In 2010, data warehouse/analytics provider Teradata bought marketing software company Aprimo, to help jump-start its integrated marketing solutions.
In late 2015, Teradata sold its Marketing Applications unit, which had been built around Aprimo, to a private equity firm. Teradata kept the Customer Interaction Manager component but divested itself of the marketing resource management and campaign management capabilities.
In July of last year, the private equity firm — Marlin Equity Partners — announced it was merging the newly acquired Aprimo with another firm it had recently acquired, channel marketing provider Revenew.
“Aprimo is back,” Aprimo CEO John Stammen — former head of Revenew — told news media at the time, adding that the focus would be on marketing operations, including marketing planning, content creation, data storage, campaign management and distributed marketing through channel providers.

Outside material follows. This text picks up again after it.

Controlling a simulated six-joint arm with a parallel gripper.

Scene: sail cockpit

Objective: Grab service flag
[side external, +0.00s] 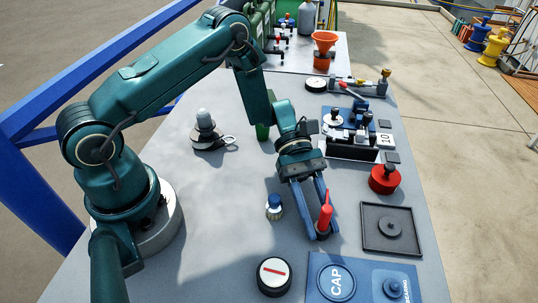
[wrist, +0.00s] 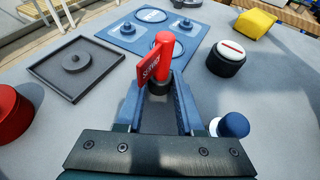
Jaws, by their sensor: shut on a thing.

This week, the Chicago-based Aprimo announced its first major platform update since it split from Teradata. The updates themselves are modest, but they point toward Aprimo’s intentions as an independent company, which took effect on July 1.
There are now more APIs and a new web services capability; the latter enables real-time customizing of business intelligence reports from Aprimo’s underlying knowledge base. Previously, users had to export the data for reports.

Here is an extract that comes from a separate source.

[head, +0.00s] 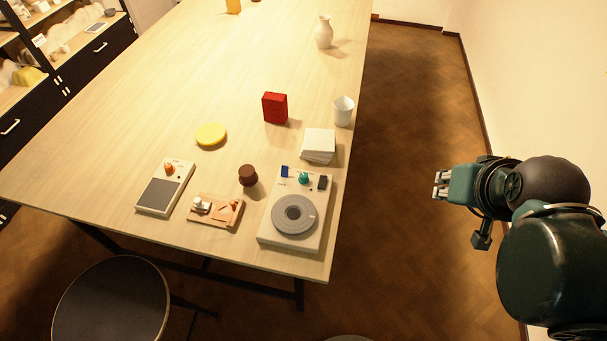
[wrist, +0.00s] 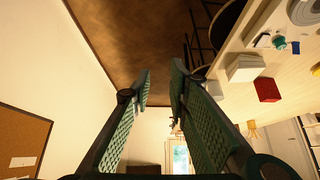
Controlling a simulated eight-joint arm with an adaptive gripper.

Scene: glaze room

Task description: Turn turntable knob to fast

And there are additional social capabilities for communicating with team members during annotation efforts, as well as the abilities to perform side-by-side annotations of documents and to mark up video files. Here’s a screen shot showing some of the new social-ness:
These enhancements are designed to bolster the platform’s position inside an enterprise’s landscape of tools and its role as the central marketing management tool.
Aprimo’s capabilities include budgeting, marketing planning, content and campaign management — including creative briefs, workflow, collaboration and an asset library — as well as providing a portal for channel partners and enabling the segmentation of audiences.
The platform, Senior Director of Product Marketing and Strategy Michael Lummus told me, is focused on what’s happening and how it’s performing “from ideas [up till] execution.”
“Most marketing departments don’t have their ducks in a row,” he said.
Aprimo, which does not include a customer relationship management system, works with an execution platform, such as an email service provider or a marketing automation platform.
CMOs, for instance, might use Aprimo to segment targeted audiences, create mobile marketing campaigns and manage budget, workflow and resources.
Lummus noted that, partly during the time when Aprimo was part of Teradata, his company’s competitors in marketing operations/resource management were absorbed by other companies, such as Unica by IBM in 2010.
At this point, he acknowledged. “there are some single-pint solutions to manage marketing workflow or budget.”
But, he said, the once-again-independent Aprimo is “the only enterprise-level, standalone, marketing operations management firm that’s focused on end-to-end marketing,” and the new updates “help to solidify” that position with its blue-chip customer base.